STRASBOURG: La Cour européenne des droits de l'Homme (CEDH) a annoncé lundi avoir saisi sa formation suprême, la Grande chambre, de deux affaires portant sur le rapatriement de Françaises parties rejoindre le groupe Etat islamique en Syrie où elles sont détenues avec leurs enfants.
La Grande chambre, dont les décisions sont définitives et qui juge les affaires les plus importantes, « tiendra une audience au cours des prochains mois » et rendra sa décision « quelques mois plus tard » encore, a indiqué le service de presse de la CEDH.
Dans les deux affaires qui lui sont soumises, les requérants sont les parents de Françaises parties avec leurs compagnons en Syrie où elles ont eu des enfants, précise la CEDH.
Dans les deux cas, le juge des référés du tribunal administratif de Paris avait rejeté les demandes des requérants d'enjoindre au ministère français des Affaires étrangères d'organiser le rapatriement de leurs filles et de leurs petits-enfants.

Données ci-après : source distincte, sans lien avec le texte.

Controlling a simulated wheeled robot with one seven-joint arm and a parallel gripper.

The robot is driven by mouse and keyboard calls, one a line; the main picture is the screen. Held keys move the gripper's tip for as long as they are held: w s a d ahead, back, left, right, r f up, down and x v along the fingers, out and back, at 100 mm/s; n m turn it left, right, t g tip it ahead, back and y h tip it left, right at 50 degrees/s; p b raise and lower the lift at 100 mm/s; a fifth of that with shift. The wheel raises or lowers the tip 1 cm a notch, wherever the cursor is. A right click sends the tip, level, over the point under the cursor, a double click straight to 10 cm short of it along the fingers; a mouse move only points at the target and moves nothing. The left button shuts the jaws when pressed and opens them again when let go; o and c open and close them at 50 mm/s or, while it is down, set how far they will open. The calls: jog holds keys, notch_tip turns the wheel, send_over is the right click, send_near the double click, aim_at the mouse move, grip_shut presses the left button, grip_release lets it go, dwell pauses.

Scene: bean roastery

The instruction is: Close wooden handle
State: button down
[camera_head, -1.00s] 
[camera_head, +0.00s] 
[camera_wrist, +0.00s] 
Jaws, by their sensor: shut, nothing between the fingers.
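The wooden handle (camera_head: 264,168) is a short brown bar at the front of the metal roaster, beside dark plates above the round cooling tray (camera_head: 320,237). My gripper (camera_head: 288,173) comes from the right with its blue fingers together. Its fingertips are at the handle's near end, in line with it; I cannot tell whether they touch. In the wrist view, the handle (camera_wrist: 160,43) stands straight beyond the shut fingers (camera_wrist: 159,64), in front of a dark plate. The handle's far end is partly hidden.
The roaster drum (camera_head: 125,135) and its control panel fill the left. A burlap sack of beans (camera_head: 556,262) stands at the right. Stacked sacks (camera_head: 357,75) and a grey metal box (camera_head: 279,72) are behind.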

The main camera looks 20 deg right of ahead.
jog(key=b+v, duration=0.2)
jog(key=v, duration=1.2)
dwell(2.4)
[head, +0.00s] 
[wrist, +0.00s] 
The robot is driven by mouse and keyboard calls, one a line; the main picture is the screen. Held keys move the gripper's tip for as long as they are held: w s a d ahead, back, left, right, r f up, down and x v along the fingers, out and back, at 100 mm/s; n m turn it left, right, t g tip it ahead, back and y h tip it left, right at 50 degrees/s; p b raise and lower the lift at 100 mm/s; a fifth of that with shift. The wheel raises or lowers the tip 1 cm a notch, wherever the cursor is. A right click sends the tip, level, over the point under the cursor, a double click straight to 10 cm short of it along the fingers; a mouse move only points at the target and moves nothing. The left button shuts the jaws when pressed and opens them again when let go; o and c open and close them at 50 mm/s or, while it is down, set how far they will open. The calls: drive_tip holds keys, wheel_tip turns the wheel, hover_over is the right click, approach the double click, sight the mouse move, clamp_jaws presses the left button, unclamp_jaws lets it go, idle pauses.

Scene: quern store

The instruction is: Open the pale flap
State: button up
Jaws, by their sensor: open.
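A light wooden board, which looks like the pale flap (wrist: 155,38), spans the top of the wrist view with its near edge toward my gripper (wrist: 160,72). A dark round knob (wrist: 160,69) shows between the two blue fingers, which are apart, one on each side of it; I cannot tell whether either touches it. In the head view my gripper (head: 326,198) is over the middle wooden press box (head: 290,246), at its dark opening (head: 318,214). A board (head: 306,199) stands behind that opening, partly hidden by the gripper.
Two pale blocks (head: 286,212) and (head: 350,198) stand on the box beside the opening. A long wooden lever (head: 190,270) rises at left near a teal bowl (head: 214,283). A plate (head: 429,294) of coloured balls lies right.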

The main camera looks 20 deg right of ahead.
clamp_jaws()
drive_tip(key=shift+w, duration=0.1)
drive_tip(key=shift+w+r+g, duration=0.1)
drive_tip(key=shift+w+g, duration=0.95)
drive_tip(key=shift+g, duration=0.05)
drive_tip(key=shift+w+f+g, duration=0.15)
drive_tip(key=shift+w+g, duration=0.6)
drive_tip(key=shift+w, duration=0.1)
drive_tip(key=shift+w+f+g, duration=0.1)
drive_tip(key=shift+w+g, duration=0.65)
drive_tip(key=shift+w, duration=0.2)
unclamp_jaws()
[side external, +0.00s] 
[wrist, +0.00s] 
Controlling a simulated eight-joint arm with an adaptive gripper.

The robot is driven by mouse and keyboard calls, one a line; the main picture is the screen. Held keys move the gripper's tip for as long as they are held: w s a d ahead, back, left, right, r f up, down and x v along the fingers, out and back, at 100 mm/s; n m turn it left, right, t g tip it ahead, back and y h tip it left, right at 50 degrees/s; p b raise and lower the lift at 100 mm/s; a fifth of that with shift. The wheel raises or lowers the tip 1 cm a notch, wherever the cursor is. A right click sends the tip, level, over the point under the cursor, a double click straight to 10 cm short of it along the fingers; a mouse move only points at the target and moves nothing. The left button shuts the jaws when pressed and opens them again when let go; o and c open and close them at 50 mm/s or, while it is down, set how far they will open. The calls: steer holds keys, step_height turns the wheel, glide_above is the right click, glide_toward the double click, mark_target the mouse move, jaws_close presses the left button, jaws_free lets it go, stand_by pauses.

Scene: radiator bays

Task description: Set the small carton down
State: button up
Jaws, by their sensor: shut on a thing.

Ces décisions avaient été confirmées en dernier ressort par le Conseil d'Etat, la juridiction administrative suprême en France, en avril 2019 et septembre 2020.
Les mères et leurs enfants sont désormais détenues dans le camp de réfugiés d'Al-Hol (nord-est de la Syrie) qui rassemble des membres de familles de jihadistes et est administré par les Forces démocratiques syriennes (FDS), conduites par les Kurdes.
L'une des jeunes femmes a quitté la France le 1er juillet 2014 avec son compagnon décédé en février 2018. Ils ont eu deux enfants, nés en Syrie le 14 décembre 2014 et le 24 février 2016, toujours selon la CEDH.
Devant la justice française, ses parents ont fait valoir que leur fille et leurs petits-enfants « étaient exposés à des traitements inhumains et dégradants et à une atteinte grave et manifestement illégale au droit à la vie », précise la Cour.
Dans le second cas, la jeune femme a quitté la France début juillet 2015 avec son compagnon pour l'Irak, avant de rejoindre la Syrie où elle a donné naissance à un enfant le 28 janvier 2019.
Devant la CEDH, qui a décidé de traiter ces affaires « en priorité », les requérants invoquent entre autres les dispositions de la Convention européenne des droits de l'Homme sur l'« interdiction des traitements inhumains ou dégradants ».
Ils font également valoir que le refus de rapatriement est contraire à l'un des protocoles additionnels de la Convention qui stipule que « nul ne peut être privé du droit d’entrée sur le territoire de l’Etat dont il est le ressortissant ».
Cinq Etats, ajoute la CEDH, ont demandé à intervenir dans la procédure : la Norvège, le Danemark, le Royaume-Uni, les Pays-Bas et la Belgique.
Ce droit a également été accordé à plusieurs organisations dont deux rapporteurs spéciaux des Nations Unies et, pour la France, la Commission nationale consultative des droits de l'Homme et le Défenseur des Droits.
Quelque 80 Françaises et 200 enfants sont détenus dans des camps du nord-est syrien. Leur éventuel retour en France inquiète dans l'opinion, mais leurs proches et avocats soulignent que seule la France pourra les juger équitablement et qu'on ne peut les laisser dans ces conditions précaires et une région qui reste très instable.
Paris a jusqu'ici rapatrié des enfants au cas par cas (35, majoritairement des orphelins) mais estime que les adultes devraient être jugés sur place.